§ Written instruction:
Look through the data and write out every line with the word "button" in it.

§ Recorded data:
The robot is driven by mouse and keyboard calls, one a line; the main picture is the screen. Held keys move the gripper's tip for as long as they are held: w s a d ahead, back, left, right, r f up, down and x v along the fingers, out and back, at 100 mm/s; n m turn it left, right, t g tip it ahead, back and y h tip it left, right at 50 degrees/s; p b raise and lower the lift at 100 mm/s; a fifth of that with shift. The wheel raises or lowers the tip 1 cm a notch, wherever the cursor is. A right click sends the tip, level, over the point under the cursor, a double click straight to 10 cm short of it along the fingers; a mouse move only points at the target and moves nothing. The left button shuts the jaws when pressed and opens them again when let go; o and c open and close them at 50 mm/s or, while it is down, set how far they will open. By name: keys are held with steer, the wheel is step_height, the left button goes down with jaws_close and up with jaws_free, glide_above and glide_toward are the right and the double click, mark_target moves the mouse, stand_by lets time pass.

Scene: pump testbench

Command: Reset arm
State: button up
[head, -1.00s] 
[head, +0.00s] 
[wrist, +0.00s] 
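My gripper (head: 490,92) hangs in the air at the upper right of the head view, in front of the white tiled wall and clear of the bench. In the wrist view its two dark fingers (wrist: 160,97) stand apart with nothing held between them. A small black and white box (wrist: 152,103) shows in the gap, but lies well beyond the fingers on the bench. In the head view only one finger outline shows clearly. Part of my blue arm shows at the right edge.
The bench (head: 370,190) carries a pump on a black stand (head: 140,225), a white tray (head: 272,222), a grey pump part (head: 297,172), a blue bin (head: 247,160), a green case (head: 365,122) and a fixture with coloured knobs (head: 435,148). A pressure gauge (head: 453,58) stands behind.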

§ Complete answer:
The robot is driven by mouse and keyboard calls, one a line; the main picture is the screen. Held keys move the gripper's tip for as long as they are held: w s a d ahead, back, left, right, r f up, down and x v along the fingers, out and back, at 100 mm/s; n m turn it left, right, t g tip it ahead, back and y h tip it left, right at 50 degrees/s; p b raise and lower the lift at 100 mm/s; a fifth of that with shift. The wheel raises or lowers the tip 1 cm a notch, wherever the cursor is. A right click sends the tip, level, over the point under the cursor, a double click straight to 10 cm short of it along the fingers; a mouse move only points at the target and moves nothing. The left button shuts the jaws when pressed and opens them again when let go; o and c open and close them at 50 mm/s or, while it is down, set how far they will open. By name: keys are held with steer, the wheel is step_height, the left button goes down with jaws_close and up with jaws_free, glide_above and glide_toward are the right and the double click, mark_target moves the mouse, stand_by lets time pass.
State: button up

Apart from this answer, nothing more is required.